**Supplied data**.
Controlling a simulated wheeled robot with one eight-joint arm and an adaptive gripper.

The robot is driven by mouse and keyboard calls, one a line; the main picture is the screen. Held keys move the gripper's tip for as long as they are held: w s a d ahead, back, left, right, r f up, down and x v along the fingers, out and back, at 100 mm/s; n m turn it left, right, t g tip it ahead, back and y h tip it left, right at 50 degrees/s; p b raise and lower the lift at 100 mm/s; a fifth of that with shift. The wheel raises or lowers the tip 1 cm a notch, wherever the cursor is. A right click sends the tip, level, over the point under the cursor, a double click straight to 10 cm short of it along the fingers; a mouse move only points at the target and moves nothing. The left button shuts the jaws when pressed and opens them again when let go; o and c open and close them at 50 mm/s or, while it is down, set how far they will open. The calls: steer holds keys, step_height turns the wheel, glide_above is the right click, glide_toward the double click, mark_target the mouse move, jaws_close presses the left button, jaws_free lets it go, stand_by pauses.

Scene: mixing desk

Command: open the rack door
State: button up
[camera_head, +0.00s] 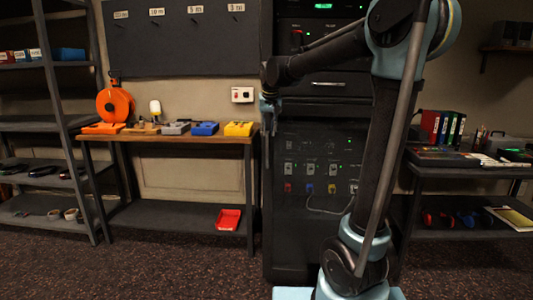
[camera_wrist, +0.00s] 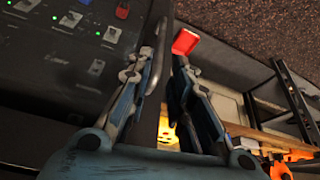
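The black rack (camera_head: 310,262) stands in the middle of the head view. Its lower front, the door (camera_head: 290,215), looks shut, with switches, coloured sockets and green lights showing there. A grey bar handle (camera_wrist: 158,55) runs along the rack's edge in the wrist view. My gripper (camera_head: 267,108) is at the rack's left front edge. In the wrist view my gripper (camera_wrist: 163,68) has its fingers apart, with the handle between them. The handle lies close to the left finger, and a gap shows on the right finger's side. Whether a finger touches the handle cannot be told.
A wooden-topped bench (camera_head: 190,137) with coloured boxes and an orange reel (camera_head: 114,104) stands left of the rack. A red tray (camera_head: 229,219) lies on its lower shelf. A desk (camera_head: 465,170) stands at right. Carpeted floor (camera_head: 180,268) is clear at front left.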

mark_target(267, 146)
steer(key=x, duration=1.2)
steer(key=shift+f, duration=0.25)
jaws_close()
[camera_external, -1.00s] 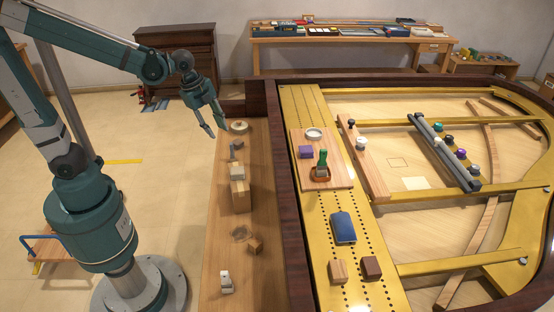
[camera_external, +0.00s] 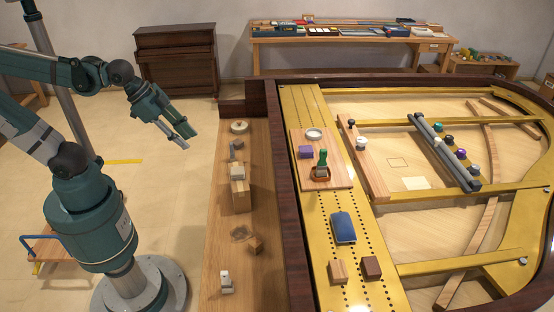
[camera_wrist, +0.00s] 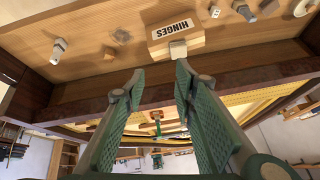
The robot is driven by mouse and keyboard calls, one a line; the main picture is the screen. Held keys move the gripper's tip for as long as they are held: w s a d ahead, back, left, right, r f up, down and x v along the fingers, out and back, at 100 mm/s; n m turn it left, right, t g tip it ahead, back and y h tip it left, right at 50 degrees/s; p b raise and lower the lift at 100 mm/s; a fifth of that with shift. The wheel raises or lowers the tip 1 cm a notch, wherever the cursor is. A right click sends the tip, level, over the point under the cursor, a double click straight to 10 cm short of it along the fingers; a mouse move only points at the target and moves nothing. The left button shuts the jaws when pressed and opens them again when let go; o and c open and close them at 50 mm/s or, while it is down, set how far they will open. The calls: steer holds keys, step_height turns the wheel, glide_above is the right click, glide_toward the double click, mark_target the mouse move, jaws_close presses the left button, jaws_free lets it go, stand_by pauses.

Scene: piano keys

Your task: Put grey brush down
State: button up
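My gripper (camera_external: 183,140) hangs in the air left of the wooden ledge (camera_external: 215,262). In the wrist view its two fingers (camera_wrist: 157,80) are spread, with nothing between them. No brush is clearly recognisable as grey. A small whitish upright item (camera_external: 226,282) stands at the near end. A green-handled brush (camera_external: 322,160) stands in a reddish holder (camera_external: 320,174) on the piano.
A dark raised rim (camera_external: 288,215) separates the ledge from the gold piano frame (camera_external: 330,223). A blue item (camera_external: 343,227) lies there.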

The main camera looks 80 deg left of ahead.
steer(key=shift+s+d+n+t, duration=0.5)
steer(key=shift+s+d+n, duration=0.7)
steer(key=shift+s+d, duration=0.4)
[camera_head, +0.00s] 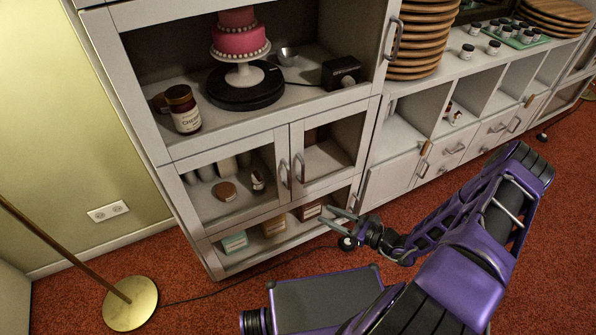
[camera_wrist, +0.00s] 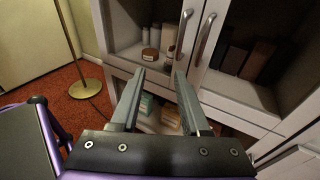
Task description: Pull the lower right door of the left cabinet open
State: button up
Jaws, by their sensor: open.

**Written request**.
Repeat the records in full, exactly as they appear, without the pictures.

**Response to this exercise**.
Controlling a simulated wheeled robot with one eight-joint arm and an adaptive gripper.

The robot is driven by mouse and keyboard calls, one a line; the main picture is the screen. Held keys move the gripper's tip for as long as they are held: w s a d ahead, back, left, right, r f up, down and x v along the fingers, out and back, at 100 mm/s; n m turn it left, right, t g tip it ahead, back and y h tip it left, right at 50 degrees/s; p b raise and lower the lift at 100 mm/s; a fifth of that with shift. The wheel raises or lowers the tip 1 cm a notch, wherever the cursor is. A right click sends the tip, level, over the point under the cursor, a double click straight to 10 cm short of it along the fingers; a mouse move only points at the target and moves nothing. The left button shuts the jaws when pressed and opens them again when let go; o and c open and close them at 50 mm/s or, while it is down, set how far they will open. The calls: steer holds keys, step_height turns the wheel, glide_above is the right click, glide_toward the double click, mark_target the mouse move, jaws_close presses the left button, jaws_free lets it go, stand_by pauses.

Scene: mixing desk

Command: open the rack door
State: button up
[camera_head, +0.00s] 
[camera_wrist, +0.00s] 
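The black rack (camera_head: 310,262) stands in the middle of the head view. Its lower front, the door (camera_head: 290,215), looks shut, with switches, coloured sockets and green lights showing there. A grey bar handle (camera_wrist: 158,55) runs along the rack's edge in the wrist view. My gripper (camera_head: 267,108) is at the rack's left front edge. In the wrist view my gripper (camera_wrist: 163,68) has its fingers apart, with the handle between them. The handle lies close to the left finger, and a gap shows on the right finger's side. Whether a finger touches the handle cannot be told.
A wooden-topped bench (camera_head: 190,137) with coloured boxes and an orange reel (camera_head: 114,104) stands left of the rack. A red tray (camera_head: 229,219) lies on its lower shelf. A desk (camera_head: 465,170) stands at right. Carpeted floor (camera_head: 180,268) is clear at front left.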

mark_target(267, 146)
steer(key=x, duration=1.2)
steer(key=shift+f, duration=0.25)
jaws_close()
[camera_external, -1.00s] 
[camera_external, +0.00s] 
[camera_wrist, +0.00s] 
The robot is driven by mouse and keyboard calls, one a line; the main picture is the screen. Held keys move the gripper's tip for as long as they are held: w s a d ahead, back, left, right, r f up, down and x v along the fingers, out and back, at 100 mm/s; n m turn it left, right, t g tip it ahead, back and y h tip it left, right at 50 degrees/s; p b raise and lower the lift at 100 mm/s; a fifth of that with shift. The wheel raises or lowers the tip 1 cm a notch, wherever the cursor is. A right click sends the tip, level, over the point under the cursor, a double click straight to 10 cm short of it along the fingers; a mouse move only points at the target and moves nothing. The left button shuts the jaws when pressed and opens them again when let go; o and c open and close them at 50 mm/s or, while it is down, set how far they will open. The calls: steer holds keys, step_height turns the wheel, glide_above is the right click, glide_toward the double click, mark_target the mouse move, jaws_close presses the left button, jaws_free lets it go, stand_by pauses.

Scene: piano keys

Your task: Put grey brush down
State: button up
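My gripper (camera_external: 183,140) hangs in the air left of the wooden ledge (camera_external: 215,262). In the wrist view its two fingers (camera_wrist: 157,80) are spread, with nothing between them. No brush is clearly recognisable as grey. A small whitish upright item (camera_external: 226,282) stands at the near end. A green-handled brush (camera_external: 322,160) stands in a reddish holder (camera_external: 320,174) on the piano.
A dark raised rim (camera_external: 288,215) separates the ledge from the gold piano frame (camera_external: 330,223). A blue item (camera_external: 343,227) lies there.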

The main camera looks 80 deg left of ahead.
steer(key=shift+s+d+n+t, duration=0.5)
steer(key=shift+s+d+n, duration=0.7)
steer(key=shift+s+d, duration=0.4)
[camera_head, +0.00s] 
[camera_wrist, +0.00s] 
Task description: Pull the lower right door of the left cabinet open
State: button up
Jaws, by their sensor: open.

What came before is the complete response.